-- Start of RECORDS PROVIDED --

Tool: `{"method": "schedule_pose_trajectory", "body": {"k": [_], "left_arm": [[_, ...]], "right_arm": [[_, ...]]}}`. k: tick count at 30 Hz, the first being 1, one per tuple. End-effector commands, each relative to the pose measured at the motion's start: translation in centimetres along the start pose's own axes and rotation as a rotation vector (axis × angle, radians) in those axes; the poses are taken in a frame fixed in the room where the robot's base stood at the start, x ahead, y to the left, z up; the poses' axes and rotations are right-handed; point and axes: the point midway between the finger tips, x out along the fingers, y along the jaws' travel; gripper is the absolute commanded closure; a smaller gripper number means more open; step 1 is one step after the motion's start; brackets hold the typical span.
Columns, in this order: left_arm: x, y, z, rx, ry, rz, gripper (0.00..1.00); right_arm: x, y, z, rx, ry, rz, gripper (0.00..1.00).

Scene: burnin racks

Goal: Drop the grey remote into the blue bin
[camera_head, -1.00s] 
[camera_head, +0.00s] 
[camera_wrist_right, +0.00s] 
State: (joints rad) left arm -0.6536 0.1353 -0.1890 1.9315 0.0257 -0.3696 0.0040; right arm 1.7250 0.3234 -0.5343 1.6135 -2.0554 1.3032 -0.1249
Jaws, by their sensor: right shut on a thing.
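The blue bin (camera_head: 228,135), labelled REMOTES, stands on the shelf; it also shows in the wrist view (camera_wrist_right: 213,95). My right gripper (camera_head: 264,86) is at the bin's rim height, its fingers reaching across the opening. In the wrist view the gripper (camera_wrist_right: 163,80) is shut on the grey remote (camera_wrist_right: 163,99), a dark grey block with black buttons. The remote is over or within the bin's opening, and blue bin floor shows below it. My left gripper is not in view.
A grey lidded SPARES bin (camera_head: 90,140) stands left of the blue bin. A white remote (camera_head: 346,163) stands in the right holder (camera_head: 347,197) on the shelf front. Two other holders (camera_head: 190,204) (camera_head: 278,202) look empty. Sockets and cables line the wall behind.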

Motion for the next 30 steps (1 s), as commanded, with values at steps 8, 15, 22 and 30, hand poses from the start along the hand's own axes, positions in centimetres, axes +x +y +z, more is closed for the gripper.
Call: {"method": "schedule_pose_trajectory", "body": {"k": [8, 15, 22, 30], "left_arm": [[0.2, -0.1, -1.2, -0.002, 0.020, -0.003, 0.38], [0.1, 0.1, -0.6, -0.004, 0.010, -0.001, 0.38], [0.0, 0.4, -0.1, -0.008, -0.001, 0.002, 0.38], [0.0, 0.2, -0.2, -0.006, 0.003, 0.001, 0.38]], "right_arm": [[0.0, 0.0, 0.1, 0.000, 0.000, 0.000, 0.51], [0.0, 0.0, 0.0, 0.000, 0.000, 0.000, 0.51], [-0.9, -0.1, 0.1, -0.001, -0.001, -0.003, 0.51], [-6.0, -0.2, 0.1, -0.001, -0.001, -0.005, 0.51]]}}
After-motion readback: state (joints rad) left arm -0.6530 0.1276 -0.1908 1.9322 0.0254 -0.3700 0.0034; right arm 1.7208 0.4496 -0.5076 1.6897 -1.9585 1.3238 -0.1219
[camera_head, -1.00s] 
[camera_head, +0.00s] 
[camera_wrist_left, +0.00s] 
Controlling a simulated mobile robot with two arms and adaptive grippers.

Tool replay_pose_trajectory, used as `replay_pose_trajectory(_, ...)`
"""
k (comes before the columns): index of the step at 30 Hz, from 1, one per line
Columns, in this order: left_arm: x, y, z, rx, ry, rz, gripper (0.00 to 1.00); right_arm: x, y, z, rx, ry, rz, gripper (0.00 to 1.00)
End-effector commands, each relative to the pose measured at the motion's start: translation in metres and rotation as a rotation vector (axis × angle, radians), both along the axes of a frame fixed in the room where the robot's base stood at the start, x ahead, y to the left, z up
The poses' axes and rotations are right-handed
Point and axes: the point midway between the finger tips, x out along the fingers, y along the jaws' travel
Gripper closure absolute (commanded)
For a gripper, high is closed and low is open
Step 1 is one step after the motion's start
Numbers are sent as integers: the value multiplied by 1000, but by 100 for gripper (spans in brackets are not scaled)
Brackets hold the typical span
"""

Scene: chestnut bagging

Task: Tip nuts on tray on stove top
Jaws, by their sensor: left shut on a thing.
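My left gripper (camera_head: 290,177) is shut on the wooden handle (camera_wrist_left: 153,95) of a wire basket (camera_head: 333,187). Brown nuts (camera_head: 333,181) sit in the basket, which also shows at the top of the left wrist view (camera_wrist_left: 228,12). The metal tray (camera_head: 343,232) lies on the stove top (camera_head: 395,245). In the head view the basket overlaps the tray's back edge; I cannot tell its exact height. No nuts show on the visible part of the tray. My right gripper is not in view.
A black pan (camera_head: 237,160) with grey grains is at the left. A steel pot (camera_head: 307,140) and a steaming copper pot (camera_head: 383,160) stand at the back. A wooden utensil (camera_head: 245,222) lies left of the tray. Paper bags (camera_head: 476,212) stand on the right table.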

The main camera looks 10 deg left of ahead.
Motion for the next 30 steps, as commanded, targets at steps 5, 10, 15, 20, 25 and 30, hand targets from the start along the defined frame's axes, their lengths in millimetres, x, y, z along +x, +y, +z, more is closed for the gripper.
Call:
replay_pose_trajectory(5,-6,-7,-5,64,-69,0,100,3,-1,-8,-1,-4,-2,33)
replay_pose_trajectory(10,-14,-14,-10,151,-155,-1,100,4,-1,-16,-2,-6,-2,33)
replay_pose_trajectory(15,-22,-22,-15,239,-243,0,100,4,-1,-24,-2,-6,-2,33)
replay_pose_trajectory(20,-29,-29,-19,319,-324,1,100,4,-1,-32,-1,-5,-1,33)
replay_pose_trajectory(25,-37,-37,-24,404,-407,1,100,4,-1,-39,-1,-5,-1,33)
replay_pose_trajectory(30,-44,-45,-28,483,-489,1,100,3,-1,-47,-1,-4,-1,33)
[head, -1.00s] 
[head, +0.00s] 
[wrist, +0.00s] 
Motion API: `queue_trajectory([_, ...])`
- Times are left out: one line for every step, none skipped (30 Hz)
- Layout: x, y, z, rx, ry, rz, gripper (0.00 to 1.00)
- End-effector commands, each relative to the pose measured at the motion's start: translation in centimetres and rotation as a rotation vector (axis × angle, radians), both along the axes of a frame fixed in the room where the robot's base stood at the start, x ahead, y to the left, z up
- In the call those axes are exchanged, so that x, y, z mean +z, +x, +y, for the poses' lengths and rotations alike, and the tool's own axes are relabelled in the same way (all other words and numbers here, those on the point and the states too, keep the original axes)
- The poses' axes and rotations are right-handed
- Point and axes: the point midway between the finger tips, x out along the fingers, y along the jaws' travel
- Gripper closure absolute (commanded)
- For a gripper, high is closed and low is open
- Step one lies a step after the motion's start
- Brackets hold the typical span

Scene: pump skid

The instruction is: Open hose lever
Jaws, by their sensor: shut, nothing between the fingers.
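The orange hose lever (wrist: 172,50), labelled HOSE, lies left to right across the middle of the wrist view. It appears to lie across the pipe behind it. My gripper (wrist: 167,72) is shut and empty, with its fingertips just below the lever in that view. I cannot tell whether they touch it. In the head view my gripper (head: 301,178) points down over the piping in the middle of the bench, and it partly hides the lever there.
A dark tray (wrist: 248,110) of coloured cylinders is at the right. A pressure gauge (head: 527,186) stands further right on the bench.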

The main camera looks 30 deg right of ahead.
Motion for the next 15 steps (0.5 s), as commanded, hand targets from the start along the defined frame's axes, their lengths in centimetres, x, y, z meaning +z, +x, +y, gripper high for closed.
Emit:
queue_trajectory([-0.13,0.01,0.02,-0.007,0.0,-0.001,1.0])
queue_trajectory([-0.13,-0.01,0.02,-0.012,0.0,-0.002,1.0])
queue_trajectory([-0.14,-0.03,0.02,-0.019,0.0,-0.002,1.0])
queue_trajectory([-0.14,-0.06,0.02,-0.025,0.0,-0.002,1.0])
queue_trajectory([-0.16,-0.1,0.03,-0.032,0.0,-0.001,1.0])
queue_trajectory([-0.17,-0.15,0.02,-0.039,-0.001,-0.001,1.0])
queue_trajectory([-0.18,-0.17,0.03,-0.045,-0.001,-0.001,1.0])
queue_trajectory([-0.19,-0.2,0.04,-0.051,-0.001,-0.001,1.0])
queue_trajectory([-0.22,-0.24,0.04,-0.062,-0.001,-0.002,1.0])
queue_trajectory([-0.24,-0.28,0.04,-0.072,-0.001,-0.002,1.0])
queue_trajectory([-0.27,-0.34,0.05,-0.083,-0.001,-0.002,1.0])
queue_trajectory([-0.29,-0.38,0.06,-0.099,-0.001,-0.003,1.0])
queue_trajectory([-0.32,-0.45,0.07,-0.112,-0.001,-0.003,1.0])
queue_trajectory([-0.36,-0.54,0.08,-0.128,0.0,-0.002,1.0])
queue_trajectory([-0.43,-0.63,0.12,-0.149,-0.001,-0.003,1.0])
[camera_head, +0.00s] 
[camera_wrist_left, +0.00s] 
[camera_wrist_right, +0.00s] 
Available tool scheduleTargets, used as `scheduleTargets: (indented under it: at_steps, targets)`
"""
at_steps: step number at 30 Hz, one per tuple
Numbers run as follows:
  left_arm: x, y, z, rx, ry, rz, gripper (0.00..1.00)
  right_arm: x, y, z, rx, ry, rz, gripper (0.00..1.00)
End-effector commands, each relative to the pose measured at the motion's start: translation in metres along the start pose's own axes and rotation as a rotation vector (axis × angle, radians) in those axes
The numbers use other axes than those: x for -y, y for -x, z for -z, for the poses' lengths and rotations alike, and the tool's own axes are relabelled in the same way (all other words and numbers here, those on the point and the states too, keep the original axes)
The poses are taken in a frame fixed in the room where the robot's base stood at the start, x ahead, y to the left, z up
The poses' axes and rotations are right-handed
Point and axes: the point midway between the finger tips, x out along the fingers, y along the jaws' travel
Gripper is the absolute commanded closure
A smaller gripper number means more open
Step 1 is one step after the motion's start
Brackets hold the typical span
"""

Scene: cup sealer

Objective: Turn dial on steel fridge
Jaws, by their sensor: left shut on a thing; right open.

-- End of RECORDS PROVIDED --

**WHAT THE TASK REQUIRES:** In the material above, locate the line containing "Scene: chestnut bagging" and the line containing "Task: Tip nuts on tray on stove top". Transcribe exactly those two lines and every line between them, and nothing more.

**FULL SOLUTION:**
Scene: chestnut bagging

Task: Tip nuts on tray on stove top

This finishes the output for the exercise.